● **Provided entries**
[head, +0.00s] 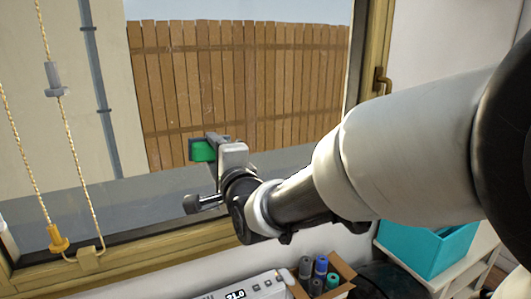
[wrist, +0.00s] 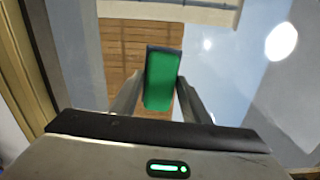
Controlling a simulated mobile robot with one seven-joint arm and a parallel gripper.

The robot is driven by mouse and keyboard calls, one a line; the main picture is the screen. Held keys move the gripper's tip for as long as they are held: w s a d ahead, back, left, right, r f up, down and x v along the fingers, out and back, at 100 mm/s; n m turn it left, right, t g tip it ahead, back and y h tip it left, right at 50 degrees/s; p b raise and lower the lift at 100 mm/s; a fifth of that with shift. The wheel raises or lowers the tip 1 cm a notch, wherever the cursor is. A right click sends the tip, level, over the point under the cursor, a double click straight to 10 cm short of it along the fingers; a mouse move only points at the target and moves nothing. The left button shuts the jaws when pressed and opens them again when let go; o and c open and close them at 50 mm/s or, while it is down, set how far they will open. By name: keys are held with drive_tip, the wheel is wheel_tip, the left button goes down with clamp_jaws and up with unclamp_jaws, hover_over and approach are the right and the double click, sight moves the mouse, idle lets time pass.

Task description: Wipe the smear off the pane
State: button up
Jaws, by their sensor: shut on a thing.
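My gripper (head: 216,143) is shut on a green block (head: 202,151) with a dark backing, like a sponge or wiping pad. In the wrist view the green block (wrist: 162,80) stands upright between the two fingers. The window pane (head: 235,65) fills the upper left of the head view, with a wooden fence behind it. The block is in front of the lower part of the pane; I cannot tell whether it touches the glass. A few faint pale marks show over the fence, but I cannot clearly make out the smear.
The wooden window frame (head: 362,75) with a handle (head: 381,80) is to the right. Yellow cords with a grey toggle (head: 56,79) hang at left. Below are a white device (head: 243,289), a cardboard box of rolls (head: 341,268) and a teal bin (head: 424,250).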

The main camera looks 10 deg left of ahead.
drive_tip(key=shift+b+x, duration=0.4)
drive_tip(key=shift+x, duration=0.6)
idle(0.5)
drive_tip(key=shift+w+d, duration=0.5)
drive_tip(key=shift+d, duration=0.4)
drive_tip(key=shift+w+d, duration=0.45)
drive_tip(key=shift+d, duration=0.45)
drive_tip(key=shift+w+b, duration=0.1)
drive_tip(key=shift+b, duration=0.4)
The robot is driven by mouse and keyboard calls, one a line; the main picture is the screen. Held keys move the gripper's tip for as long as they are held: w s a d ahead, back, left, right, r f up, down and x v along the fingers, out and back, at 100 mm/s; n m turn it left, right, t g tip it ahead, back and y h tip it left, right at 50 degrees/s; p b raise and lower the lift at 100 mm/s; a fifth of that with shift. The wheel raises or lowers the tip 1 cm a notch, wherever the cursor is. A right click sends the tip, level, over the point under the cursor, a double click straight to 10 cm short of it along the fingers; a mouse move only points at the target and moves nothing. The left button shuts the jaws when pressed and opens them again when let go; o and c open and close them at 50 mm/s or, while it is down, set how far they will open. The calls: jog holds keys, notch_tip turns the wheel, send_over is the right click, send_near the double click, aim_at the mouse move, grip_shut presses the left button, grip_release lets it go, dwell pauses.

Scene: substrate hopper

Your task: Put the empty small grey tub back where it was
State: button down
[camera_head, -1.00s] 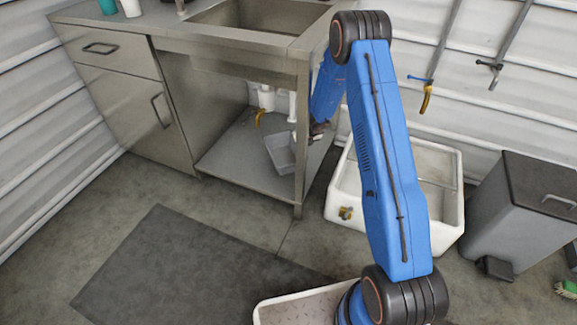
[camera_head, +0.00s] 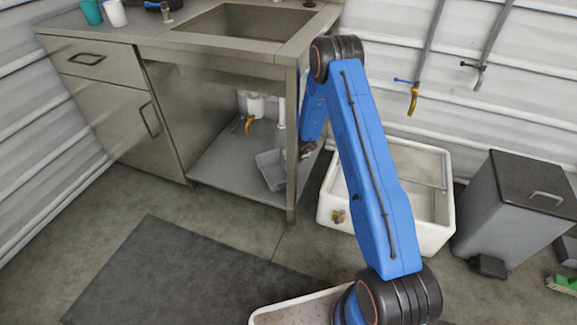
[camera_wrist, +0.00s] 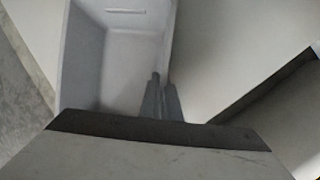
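The small grey tub (camera_head: 271,167) is under the sink, at or just above the right part of the lower shelf (camera_head: 225,172); I cannot tell whether its base touches. In the wrist view the tub (camera_wrist: 112,60) is seen from above, with nothing visible inside. My gripper (camera_wrist: 161,82) has its two fingers close together at the tub's right wall, apparently pinching it. In the head view my gripper (camera_head: 304,150) is beside the tub's right side, partly hidden by the sink's front post and my arm.
The front post (camera_head: 291,150) stands close to the tub and my arm. A yellow-handled tap (camera_head: 249,125) and white pipe (camera_head: 281,112) are behind the tub. The shelf's left part is clear. A white basin (camera_head: 432,225) and grey bin (camera_head: 510,210) stand right.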

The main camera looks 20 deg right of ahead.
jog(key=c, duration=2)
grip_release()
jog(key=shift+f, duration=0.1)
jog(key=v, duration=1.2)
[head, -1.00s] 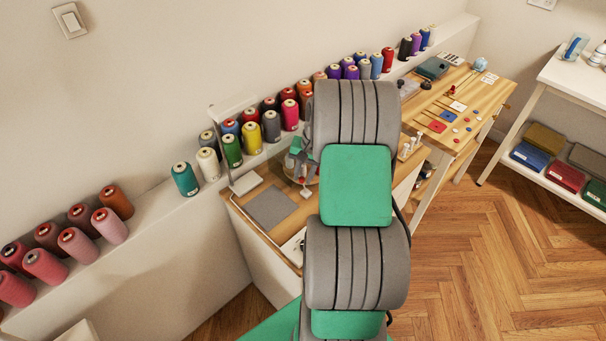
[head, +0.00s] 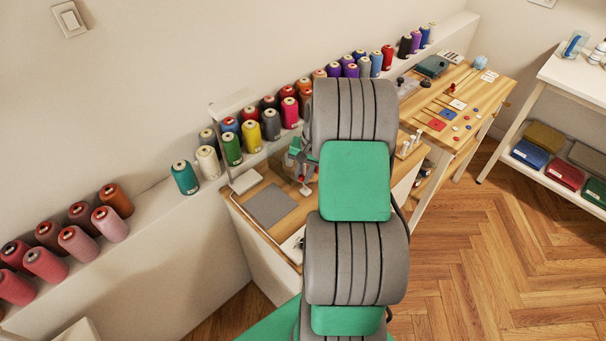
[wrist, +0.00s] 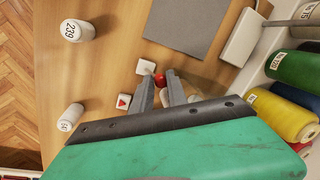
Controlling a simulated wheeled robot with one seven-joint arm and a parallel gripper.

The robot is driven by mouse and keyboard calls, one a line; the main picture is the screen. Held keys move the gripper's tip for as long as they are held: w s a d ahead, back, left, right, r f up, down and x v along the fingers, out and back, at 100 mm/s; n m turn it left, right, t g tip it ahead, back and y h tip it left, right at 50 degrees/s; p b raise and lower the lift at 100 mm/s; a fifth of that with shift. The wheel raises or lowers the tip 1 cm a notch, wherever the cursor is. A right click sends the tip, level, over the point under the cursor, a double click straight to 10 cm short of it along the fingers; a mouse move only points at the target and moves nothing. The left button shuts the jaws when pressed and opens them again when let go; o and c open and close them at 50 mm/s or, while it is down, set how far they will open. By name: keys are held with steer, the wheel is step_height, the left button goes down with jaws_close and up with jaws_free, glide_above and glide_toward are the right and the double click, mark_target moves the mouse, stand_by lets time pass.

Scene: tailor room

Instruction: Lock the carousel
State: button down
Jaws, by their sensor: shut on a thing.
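In the wrist view, the fingers of my gripper (wrist: 168,92) are close together on a small red knob (wrist: 160,78). The fingers hide part of the knob. A small white block (wrist: 146,67) sits right beside the knob. A second white block with a red triangle (wrist: 123,102) lies to the left of the fingers. In the head view my gripper (head: 302,172) is low over the wooden worktop, partly behind my arm. The carousel's body cannot be made out clearly; a faint, see-through shape shows around the gripper.
Two white labelled cylinders (wrist: 77,30) stand on the worktop. A grey mat (head: 271,204) lies beside a white lamp (head: 245,180). Thread cones (head: 232,149) line the ledge behind. A second wooden table (head: 480,85) stands farther right.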

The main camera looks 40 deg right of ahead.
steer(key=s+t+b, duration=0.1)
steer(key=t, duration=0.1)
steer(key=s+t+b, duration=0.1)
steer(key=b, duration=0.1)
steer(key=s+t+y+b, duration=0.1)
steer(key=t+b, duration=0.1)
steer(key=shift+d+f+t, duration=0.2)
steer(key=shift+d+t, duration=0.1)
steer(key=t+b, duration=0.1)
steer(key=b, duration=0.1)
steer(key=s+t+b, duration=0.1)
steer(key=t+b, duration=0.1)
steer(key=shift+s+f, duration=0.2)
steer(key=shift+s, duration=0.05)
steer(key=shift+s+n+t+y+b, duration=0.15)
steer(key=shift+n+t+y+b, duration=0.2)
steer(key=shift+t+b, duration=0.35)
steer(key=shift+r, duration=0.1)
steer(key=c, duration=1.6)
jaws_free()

● **Request**
Repeat the data exactly, dropping every picture it holds.

● **Solution for this problem**
[head, +0.00s] 
[wrist, +0.00s] 
Controlling a simulated mobile robot with one seven-joint arm and a parallel gripper.

The robot is driven by mouse and keyboard calls, one a line; the main picture is the screen. Held keys move the gripper's tip for as long as they are held: w s a d ahead, back, left, right, r f up, down and x v along the fingers, out and back, at 100 mm/s; n m turn it left, right, t g tip it ahead, back and y h tip it left, right at 50 degrees/s; p b raise and lower the lift at 100 mm/s; a fifth of that with shift. The wheel raises or lowers the tip 1 cm a notch, wherever the cursor is. A right click sends the tip, level, over the point under the cursor, a double click straight to 10 cm short of it along the fingers; a mouse move only points at the target and moves nothing. The left button shuts the jaws when pressed and opens them again when let go; o and c open and close them at 50 mm/s or, while it is down, set how far they will open. By name: keys are held with drive_tip, the wheel is wheel_tip, the left button goes down with clamp_jaws and up with unclamp_jaws, hover_over and approach are the right and the double click, sight moves the mouse, idle lets time pass.

Task description: Wipe the smear off the pane
State: button up
Jaws, by their sensor: shut on a thing.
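My gripper (head: 216,143) is shut on a green block (head: 202,151) with a dark backing, like a sponge or wiping pad. In the wrist view the green block (wrist: 162,80) stands upright between the two fingers. The window pane (head: 235,65) fills the upper left of the head view, with a wooden fence behind it. The block is in front of the lower part of the pane; I cannot tell whether it touches the glass. A few faint pale marks show over the fence, but I cannot clearly make out the smear.
The wooden window frame (head: 362,75) with a handle (head: 381,80) is to the right. Yellow cords with a grey toggle (head: 56,79) hang at left. Below are a white device (head: 243,289), a cardboard box of rolls (head: 341,268) and a teal bin (head: 424,250).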

The main camera looks 10 deg left of ahead.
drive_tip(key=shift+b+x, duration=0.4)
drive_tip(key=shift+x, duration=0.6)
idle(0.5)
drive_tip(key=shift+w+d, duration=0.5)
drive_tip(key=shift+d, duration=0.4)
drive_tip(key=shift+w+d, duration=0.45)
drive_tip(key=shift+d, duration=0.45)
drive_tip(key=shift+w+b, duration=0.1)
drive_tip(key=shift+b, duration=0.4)
The robot is driven by mouse and keyboard calls, one a line; the main picture is the screen. Held keys move the gripper's tip for as long as they are held: w s a d ahead, back, left, right, r f up, down and x v along the fingers, out and back, at 100 mm/s; n m turn it left, right, t g tip it ahead, back and y h tip it left, right at 50 degrees/s; p b raise and lower the lift at 100 mm/s; a fifth of that with shift. The wheel raises or lowers the tip 1 cm a notch, wherever the cursor is. A right click sends the tip, level, over the point under the cursor, a double click straight to 10 cm short of it along the fingers; a mouse move only points at the target and moves nothing. The left button shuts the jaws when pressed and opens them again when let go; o and c open and close them at 50 mm/s or, while it is down, set how far they will open. The calls: jog holds keys, notch_tip turns the wheel, send_over is the right click, send_near the double click, aim_at the mouse move, grip_shut presses the left button, grip_release lets it go, dwell pauses.

Scene: substrate hopper

Your task: Put the empty small grey tub back where it was
State: button down
[camera_head, -1.00s] 
[camera_head, +0.00s] 
[camera_wrist, +0.00s] 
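The small grey tub (camera_head: 271,167) is under the sink, at or just above the right part of the lower shelf (camera_head: 225,172); I cannot tell whether its base touches. In the wrist view the tub (camera_wrist: 112,60) is seen from above, with nothing visible inside. My gripper (camera_wrist: 161,82) has its two fingers close together at the tub's right wall, apparently pinching it. In the head view my gripper (camera_head: 304,150) is beside the tub's right side, partly hidden by the sink's front post and my arm.
The front post (camera_head: 291,150) stands close to the tub and my arm. A yellow-handled tap (camera_head: 249,125) and white pipe (camera_head: 281,112) are behind the tub. The shelf's left part is clear. A white basin (camera_head: 432,225) and grey bin (camera_head: 510,210) stand right.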

The main camera looks 20 deg right of ahead.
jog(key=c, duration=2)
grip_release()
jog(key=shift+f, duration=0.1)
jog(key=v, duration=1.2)
[head, -1.00s] 
[head, +0.00s] 
[wrist, +0.00s] 
Controlling a simulated wheeled robot with one seven-joint arm and a parallel gripper.

The robot is driven by mouse and keyboard calls, one a line; the main picture is the screen. Held keys move the gripper's tip for as long as they are held: w s a d ahead, back, left, right, r f up, down and x v along the fingers, out and back, at 100 mm/s; n m turn it left, right, t g tip it ahead, back and y h tip it left, right at 50 degrees/s; p b raise and lower the lift at 100 mm/s; a fifth of that with shift. The wheel raises or lowers the tip 1 cm a notch, wherever the cursor is. A right click sends the tip, level, over the point under the cursor, a double click straight to 10 cm short of it along the fingers; a mouse move only points at the target and moves nothing. The left button shuts the jaws when pressed and opens them again when let go; o and c open and close them at 50 mm/s or, while it is down, set how far they will open. By name: keys are held with steer, the wheel is step_height, the left button goes down with jaws_close and up with jaws_free, glide_above and glide_toward are the right and the double click, mark_target moves the mouse, stand_by lets time pass.

Scene: tailor room

Instruction: Lock the carousel
State: button down
Jaws, by their sensor: shut on a thing.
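In the wrist view, the fingers of my gripper (wrist: 168,92) are close together on a small red knob (wrist: 160,78). The fingers hide part of the knob. A small white block (wrist: 146,67) sits right beside the knob. A second white block with a red triangle (wrist: 123,102) lies to the left of the fingers. In the head view my gripper (head: 302,172) is low over the wooden worktop, partly behind my arm. The carousel's body cannot be made out clearly; a faint, see-through shape shows around the gripper.
Two white labelled cylinders (wrist: 77,30) stand on the worktop. A grey mat (head: 271,204) lies beside a white lamp (head: 245,180). Thread cones (head: 232,149) line the ledge behind. A second wooden table (head: 480,85) stands farther right.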

The main camera looks 40 deg right of ahead.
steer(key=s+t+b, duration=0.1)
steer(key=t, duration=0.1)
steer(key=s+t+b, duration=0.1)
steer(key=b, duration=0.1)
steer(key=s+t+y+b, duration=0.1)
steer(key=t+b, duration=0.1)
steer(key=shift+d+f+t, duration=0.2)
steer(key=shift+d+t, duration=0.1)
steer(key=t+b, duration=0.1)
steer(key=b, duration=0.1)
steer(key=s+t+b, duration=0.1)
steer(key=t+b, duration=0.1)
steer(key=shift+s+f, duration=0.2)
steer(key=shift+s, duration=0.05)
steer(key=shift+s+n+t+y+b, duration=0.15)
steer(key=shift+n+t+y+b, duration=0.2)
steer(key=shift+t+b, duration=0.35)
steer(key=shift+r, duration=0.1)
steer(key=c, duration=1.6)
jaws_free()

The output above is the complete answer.